# Written request:
Repeat the records in full and exactly, omitting pictures.

## BEGIN

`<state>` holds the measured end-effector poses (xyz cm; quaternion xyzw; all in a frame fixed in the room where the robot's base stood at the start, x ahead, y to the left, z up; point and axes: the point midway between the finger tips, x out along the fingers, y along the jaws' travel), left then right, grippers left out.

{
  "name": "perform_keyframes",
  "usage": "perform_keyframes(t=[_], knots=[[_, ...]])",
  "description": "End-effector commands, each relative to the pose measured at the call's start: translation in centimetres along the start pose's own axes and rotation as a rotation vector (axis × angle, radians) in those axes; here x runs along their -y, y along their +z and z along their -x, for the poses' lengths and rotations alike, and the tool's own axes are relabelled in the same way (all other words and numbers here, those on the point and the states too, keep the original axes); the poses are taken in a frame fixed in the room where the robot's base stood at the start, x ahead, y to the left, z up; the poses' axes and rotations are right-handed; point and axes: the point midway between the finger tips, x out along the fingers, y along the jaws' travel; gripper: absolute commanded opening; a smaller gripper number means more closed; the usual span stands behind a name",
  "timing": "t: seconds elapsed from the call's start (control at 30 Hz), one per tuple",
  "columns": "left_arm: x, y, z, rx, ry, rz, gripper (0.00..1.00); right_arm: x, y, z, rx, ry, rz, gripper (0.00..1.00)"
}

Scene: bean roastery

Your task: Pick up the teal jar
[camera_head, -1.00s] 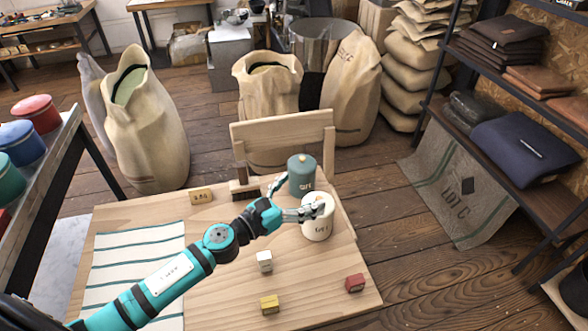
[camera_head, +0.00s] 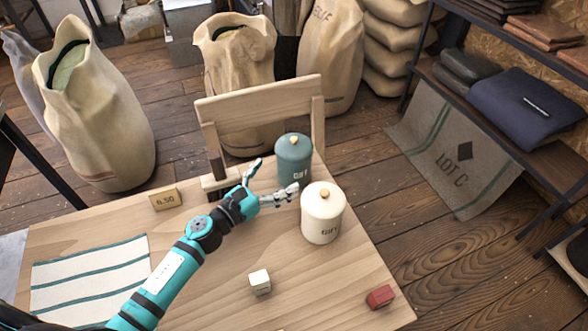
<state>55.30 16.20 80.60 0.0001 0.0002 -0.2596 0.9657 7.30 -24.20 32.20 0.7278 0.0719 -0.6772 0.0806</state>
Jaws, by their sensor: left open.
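The teal jar (camera_head: 294,158) stands upright near the table's back right corner, with a pale knob on its lid and lettering on its front. A cream jar (camera_head: 322,217) with lettering and a tan knob stands in front of it, a little to the right. My left gripper (camera_head: 272,182) is open and empty, just left of the teal jar. One finger is by the teal jar's left side, and the other reaches in front of its lower part, towards the cream jar. I cannot tell whether a finger touches either jar. My right gripper is not in view.
The wooden table (camera_head: 200,270) also bears a striped cloth (camera_head: 90,272), a price block (camera_head: 166,199), a brush (camera_head: 215,185), a white block (camera_head: 260,282) and a red block (camera_head: 380,297). A wooden chair (camera_head: 258,98) stands close behind the teal jar.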

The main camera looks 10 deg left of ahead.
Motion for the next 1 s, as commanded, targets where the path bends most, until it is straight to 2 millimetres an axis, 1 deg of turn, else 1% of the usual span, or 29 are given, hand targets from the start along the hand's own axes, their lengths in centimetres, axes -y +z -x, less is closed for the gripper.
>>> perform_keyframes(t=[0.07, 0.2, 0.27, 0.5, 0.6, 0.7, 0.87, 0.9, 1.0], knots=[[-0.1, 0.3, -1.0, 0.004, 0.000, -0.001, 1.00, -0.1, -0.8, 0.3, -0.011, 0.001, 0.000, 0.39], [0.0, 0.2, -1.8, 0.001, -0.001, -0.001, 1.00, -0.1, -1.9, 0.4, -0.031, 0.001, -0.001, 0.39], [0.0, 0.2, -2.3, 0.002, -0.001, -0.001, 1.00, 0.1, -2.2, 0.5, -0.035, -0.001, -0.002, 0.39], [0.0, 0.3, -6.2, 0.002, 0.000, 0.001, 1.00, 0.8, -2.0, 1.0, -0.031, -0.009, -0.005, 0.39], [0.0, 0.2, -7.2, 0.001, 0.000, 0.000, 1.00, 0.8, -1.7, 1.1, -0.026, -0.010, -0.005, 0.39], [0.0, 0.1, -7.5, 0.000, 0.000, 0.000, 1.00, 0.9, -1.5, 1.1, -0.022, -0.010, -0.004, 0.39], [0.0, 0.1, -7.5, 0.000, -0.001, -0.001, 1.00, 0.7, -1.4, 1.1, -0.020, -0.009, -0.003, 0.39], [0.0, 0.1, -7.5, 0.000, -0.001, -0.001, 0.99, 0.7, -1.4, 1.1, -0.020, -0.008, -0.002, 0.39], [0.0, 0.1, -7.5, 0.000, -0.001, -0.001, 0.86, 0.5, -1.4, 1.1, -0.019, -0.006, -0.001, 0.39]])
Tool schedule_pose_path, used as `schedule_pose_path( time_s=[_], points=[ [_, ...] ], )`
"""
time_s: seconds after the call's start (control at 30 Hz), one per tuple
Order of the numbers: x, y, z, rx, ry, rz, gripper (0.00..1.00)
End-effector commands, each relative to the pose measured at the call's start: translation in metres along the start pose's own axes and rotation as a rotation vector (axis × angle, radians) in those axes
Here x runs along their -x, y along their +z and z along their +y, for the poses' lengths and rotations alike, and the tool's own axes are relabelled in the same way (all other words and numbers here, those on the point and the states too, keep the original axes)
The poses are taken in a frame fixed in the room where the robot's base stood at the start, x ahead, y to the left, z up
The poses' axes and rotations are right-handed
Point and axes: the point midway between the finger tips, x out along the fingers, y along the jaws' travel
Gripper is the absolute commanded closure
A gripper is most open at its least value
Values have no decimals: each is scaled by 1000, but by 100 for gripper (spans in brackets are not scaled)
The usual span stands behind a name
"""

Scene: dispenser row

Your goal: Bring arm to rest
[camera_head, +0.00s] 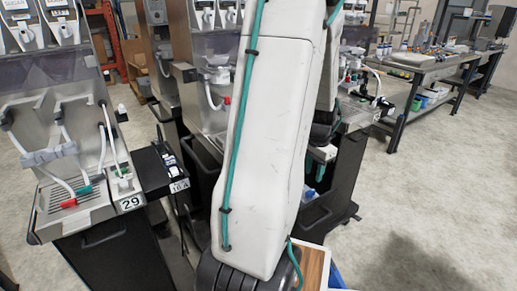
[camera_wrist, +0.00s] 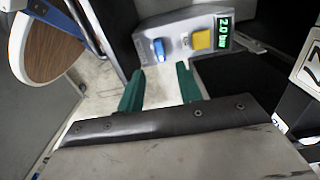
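My gripper (camera_wrist: 160,78) shows in the wrist view with its two green fingers spread apart and nothing between them. Beyond the fingertips is a light grey panel (camera_wrist: 180,38) with a blue switch (camera_wrist: 159,49), a yellow button (camera_wrist: 202,40) and a green display (camera_wrist: 223,33) reading 2.0 bar. I cannot tell how far the fingertips are from the panel. In the head view, my white arm with its green hose fills the middle and hides part of the row. I cannot make out my gripper there.
A dispenser labelled 29 (camera_head: 130,203) stands at the left, with more dispensers behind. A workbench (camera_head: 424,68) with containers stands at the back right. The floor at right (camera_head: 430,190) is clear. A round brown-topped thing (camera_wrist: 48,50) is at the wrist view's upper left.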

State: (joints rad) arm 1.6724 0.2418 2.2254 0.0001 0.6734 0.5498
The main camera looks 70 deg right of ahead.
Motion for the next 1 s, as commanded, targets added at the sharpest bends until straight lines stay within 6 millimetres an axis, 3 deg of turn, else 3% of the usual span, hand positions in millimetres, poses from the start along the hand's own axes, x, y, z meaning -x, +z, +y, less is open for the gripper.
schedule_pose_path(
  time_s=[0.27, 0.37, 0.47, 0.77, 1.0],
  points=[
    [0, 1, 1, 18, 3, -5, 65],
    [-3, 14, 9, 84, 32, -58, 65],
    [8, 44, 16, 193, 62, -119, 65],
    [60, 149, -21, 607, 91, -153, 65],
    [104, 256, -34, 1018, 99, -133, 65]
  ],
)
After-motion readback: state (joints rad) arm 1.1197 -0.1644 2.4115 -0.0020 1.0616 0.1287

## END

# Expected answer:
`<state>` holds the measured end-effector poses (xyz cm; quaternion xyzw; all in a frame fixed in the room where the robot's base stood at the start, x ahead, y to the left, z up; point and axes: the point midway between the finger tips, x out along the fingers, y along the jaws' travel), left then right, grippers left out.

{
  "name": "perform_keyframes",
  "usage": "perform_keyframes(t=[_], knots=[[_, ...]])",
  "description": "End-effector commands, each relative to the pose measured at the call's start: translation in centimetres along the start pose's own axes and rotation as a rotation vector (axis × angle, radians) in those axes; here x runs along their -y, y along their +z and z along their -x, for the poses' lengths and rotations alike, and the tool's own axes are relabelled in the same way (all other words and numbers here, those on the point and the states too, keep the original axes); the poses are taken in a frame fixed in the room where the robot's base stood at the start, x ahead, y to the left, z up; the poses' axes and rotations are right-handed; point and axes: the point midway between the finger tips, x out along the fingers, y along the jaws' travel; gripper: absolute commanded opening; a smaller gripper number means more closed; the usual span stands behind a name",
  "timing": "t: seconds elapsed from the call's start (control at 30 Hz), one per tuple",
  "columns": "left_arm: x, y, z, rx, ry, rz, gripper (0.00..1.00); right_arm: x, y, z, rx, ry, rz, gripper (0.00..1.00)"
}

Scene: bean roastery

Your task: Pick up the teal jar
[camera_head, -1.00s] 
[camera_head, +0.00s] 
<state>55.30 16.20 80.60 0.0001 0.0002 -0.2596 0.9657 7.30 -24.20 32.20 0.7278 0.0719 -0.6772 0.0806</state>
Jaws, by their sensor: left open.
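The teal jar (camera_head: 294,158) stands upright near the table's back right corner, with a pale knob on its lid and lettering on its front. A cream jar (camera_head: 322,217) with lettering and a tan knob stands in front of it, a little to the right. My left gripper (camera_head: 272,182) is open and empty, just left of the teal jar. One finger is by the teal jar's left side, and the other reaches in front of its lower part, towards the cream jar. I cannot tell whether a finger touches either jar. My right gripper is not in view.
The wooden table (camera_head: 200,270) also bears a striped cloth (camera_head: 90,272), a price block (camera_head: 166,199), a brush (camera_head: 215,185), a white block (camera_head: 260,282) and a red block (camera_head: 380,297). A wooden chair (camera_head: 258,98) stands close behind the teal jar.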

The main camera looks 10 deg left of ahead.
Motion for the next 1 s, as commanded, targets where the path bends most, until it is straight to 2 millimetres an axis, 1 deg of turn, else 1% of the usual span, or 29 are given, hand targets from the start along the hand's own axes, their lengths in centimetres, axes -y +z -x, less is closed for the gripper.
>>> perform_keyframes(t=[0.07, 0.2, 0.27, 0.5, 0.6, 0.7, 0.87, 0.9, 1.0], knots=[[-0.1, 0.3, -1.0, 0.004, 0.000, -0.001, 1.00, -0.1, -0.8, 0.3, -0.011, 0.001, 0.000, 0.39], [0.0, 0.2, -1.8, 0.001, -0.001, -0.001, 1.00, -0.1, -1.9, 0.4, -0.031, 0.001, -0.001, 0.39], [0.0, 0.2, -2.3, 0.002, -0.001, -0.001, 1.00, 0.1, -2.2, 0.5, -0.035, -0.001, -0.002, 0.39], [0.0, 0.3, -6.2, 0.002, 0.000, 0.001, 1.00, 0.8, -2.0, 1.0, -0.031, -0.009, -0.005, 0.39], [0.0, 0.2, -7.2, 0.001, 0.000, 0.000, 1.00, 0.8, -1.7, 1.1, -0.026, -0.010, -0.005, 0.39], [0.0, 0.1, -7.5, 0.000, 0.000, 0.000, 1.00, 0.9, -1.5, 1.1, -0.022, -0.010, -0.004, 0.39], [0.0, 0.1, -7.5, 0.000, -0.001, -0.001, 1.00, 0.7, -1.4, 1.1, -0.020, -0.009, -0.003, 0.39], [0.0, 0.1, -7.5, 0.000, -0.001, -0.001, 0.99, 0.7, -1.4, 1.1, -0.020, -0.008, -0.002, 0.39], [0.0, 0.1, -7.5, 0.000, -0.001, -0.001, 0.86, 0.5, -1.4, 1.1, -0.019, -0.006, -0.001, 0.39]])
Tool schedule_pose_path, used as `schedule_pose_path( time_s=[_], points=[ [_, ...] ], )`
"""
time_s: seconds after the call's start (control at 30 Hz), one per tuple
Order of the numbers: x, y, z, rx, ry, rz, gripper (0.00..1.00)
End-effector commands, each relative to the pose measured at the call's start: translation in metres along the start pose's own axes and rotation as a rotation vector (axis × angle, radians) in those axes
Here x runs along their -x, y along their +z and z along their +y, for the poses' lengths and rotations alike, and the tool's own axes are relabelled in the same way (all other words and numbers here, those on the point and the states too, keep the original axes)
The poses are taken in a frame fixed in the room where the robot's base stood at the start, x ahead, y to the left, z up
The poses' axes and rotations are right-handed
Point and axes: the point midway between the finger tips, x out along the fingers, y along the jaws' travel
Gripper is the absolute commanded closure
A gripper is most open at its least value
Values have no decimals: each is scaled by 1000, but by 100 for gripper (spans in brackets are not scaled)
The usual span stands behind a name
"""

Scene: dispenser row

Your goal: Bring arm to rest
[camera_head, +0.00s] 
[camera_wrist, +0.00s] 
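My gripper (camera_wrist: 160,78) shows in the wrist view with its two green fingers spread apart and nothing between them. Beyond the fingertips is a light grey panel (camera_wrist: 180,38) with a blue switch (camera_wrist: 159,49), a yellow button (camera_wrist: 202,40) and a green display (camera_wrist: 223,33) reading 2.0 bar. I cannot tell how far the fingertips are from the panel. In the head view, my white arm with its green hose fills the middle and hides part of the row. I cannot make out my gripper there.
A dispenser labelled 29 (camera_head: 130,203) stands at the left, with more dispensers behind. A workbench (camera_head: 424,68) with containers stands at the back right. The floor at right (camera_head: 430,190) is clear. A round brown-topped thing (camera_wrist: 48,50) is at the wrist view's upper left.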

State: (joints rad) arm 1.6724 0.2418 2.2254 0.0001 0.6734 0.5498
The main camera looks 70 deg right of ahead.
Motion for the next 1 s, as commanded, targets added at the sharpest bends until straight lines stay within 6 millimetres an axis, 3 deg of turn, else 3% of the usual span, hand positions in millimetres, poses from the start along the hand's own axes, x, y, z meaning -x, +z, +y, less is open for the gripper.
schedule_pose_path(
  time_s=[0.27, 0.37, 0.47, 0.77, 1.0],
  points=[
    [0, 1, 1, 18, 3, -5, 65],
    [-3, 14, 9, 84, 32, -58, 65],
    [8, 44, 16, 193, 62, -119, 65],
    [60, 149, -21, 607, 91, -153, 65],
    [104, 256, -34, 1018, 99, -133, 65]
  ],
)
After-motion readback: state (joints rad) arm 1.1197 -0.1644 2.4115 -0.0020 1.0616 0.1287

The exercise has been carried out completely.